Some Practical  Examples

  1. Image captioning : Image comes in  and we generate sequence of words
  2. Sentiment classification : consume a number of words and then classify the sentiment of the sentence.


  • One to Many :  e.g Take in a image and generate sequence of texts or captions describing it
  • Many to One : e.g Take in   no of words and calculate positive or negative sentiment  for the sentence
  • Many to Many : e.g Take in  no of words in English and convert to no. of words in French
  • Many to Many : e.g Take in  no of frames of videos and calculate if the video is child safe or not.


e.g in one of the house number  generation from the picture case at google, rather than taking the single image and generating house number, they took a sequential approach i.e feeding patches of images from left to right and coming up with the house number then.

Rnn digit recognition sequential.jpg

Working :  For the RNN, we apply the same functions and same set of parameters at every time step and this is what allows the RNN to handle any size.
Rnn does not know  anything ion the beginning, but as  we go on training then it learns that quote starting  should have quote ending, learns about spaces and so on with more and more iterations.

A Simple Example Of Character-level language model :

  1. First we apply one hot encoding to each letters
  2. Then we use RNN
  3. For our Output we want the ‘2.2’ to be high but isn’t so and the RNN will  then back propagate  to adjust for weights such that when we have ‘h’ then it generates output with ‘e’ as maximum score.

Character-level language model -RNN.jpg

Important RNN Parameters :

  1. Seq_length  : For RNN we cannot remember through all the  data of a book or text, as it will be very  resource intensive, hence with seq_length we adjust for how much of the historical data are we going to consider i.e with seq_length = 25, we are  going to remember  25 chars  at a time for training.
  2. Regularization : In RNN Regularization, sometime yields bad results to not using one,  so it might be a tricky one to use with RNN.

Problem : Can a RNN learn a sequence of more than 25, if seq_length is capped at 25 ?
Answer :  The RNN learns from the sequence of 25, however when it comes to test data it can generalize the learning to more than 25 length . for example in the text, for very opening quotes there is a closing  quote.This it can learn from 25 seq length, but in test it can apply the same rule  i.e opening quotes and closing quotes for more than 100 character text, even if it learned for 25 characters.

Question : How do we generate captions for the images using the RNN  ?
Answer :  Unlike in earlier architectures, where we feed the image the single time, we can apply the RNN to look back at the image and  reference parts of image while it is describing. WE can do this in a fully trainable way, such that RNN does not only generate the  words but knows where to look at next.

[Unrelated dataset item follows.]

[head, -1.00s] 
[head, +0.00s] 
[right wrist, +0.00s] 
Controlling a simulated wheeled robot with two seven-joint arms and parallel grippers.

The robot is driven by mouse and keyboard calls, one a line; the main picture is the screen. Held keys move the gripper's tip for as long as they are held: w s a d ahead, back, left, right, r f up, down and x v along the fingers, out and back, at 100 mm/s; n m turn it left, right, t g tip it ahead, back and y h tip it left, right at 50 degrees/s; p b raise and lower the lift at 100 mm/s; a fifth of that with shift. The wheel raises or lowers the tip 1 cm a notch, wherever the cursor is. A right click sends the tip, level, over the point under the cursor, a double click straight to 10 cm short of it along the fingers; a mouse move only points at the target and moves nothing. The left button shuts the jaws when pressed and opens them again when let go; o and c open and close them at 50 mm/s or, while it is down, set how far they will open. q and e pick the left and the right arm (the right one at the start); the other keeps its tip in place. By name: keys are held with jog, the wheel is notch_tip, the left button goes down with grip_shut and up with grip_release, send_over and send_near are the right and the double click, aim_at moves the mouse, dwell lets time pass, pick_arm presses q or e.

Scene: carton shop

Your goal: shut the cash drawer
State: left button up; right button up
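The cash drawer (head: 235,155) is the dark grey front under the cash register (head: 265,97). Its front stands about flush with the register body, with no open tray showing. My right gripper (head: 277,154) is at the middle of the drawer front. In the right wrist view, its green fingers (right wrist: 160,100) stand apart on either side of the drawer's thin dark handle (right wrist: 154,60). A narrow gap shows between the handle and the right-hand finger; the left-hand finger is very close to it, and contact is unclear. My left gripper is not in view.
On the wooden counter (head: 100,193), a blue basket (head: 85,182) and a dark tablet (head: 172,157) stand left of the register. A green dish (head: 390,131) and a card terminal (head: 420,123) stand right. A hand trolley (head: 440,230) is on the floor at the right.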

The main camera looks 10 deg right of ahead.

Question : What is the difference between RNN and LSTM? Why do we need LSTM when we have RNN?
Answer : 
LSTM is the standard now. LSTM is exactly the same as the RNN, the only difference is that the recurrence formula is more complex.  We are still taking the  hidden vector from below layer and  pre-time, concatenating them and  multiplying with Weight Transform, but now we have more complex  formula to update the hidden state. The difference in formula can be seen highlighted in red in the pic  below. And all the power is in the complex formula fro LSTM.

RNN vs LSTM.jpg

Also further more in the RNN’s we have super highways of gradient which flow backwards and forwards, however in the LSTM, we have forget gates based upon which the gradients might be killed, depending upon when its desired.

LSTM  vs RNN.jpg

Problem :  Why do we need to use the more complex formula ?
Answer :  IF X = input, h = prev hidden state, then in LSTM we are going to produce 4n . I, F and o go through the sigmoid  activation functions while g go through the tangent state. Think of i, f and o as binary for now, Later we make it  sigmoid because we want to make it differential so that we can back-propagate.
What c is doing is, f is forget gate, which  determines, if it should remember old values or not. When f  is zero i.e forget gate is enabled, then we discard old values then add input multiplied by g i.e tanh or value between -1 and 1.  As for the hidden weight computation, the hidden  weights are controlled with the gate o which determines, if the earlier hidden weights should be exposed or not.
where ,
f = Forget or not previous input values.
g =  How much do we want to add to the cell state ?
i =  Do we want to add to the  cell state ?
i*g = more richer function ?


Question : Can LSTM be applied to ConvNets to improve ConvNet performance ?
Answer :  Yes we can, and it actually is what is done by the RESNets. ResNet is to PlainNet what LSTM is to RNN.

LSTM vs ResNets.jpg

Problem : Why should my Forget gates be positive initially ?
Answer : In a LSTM we always initialize the bias in the forget gates to be positive, because initially we want the forget gates to be turned off so that gradients can flow through .Then during the training, the network will learn when to turn off the forget gates.

Problem :   My gradients are exploding ro vanishing . What  do I need to do ?
Answer :  Exploding gradients can be controlled with gradient clipping. As for the vanishing gradient it can be controlled with additive interactions as in LSTM.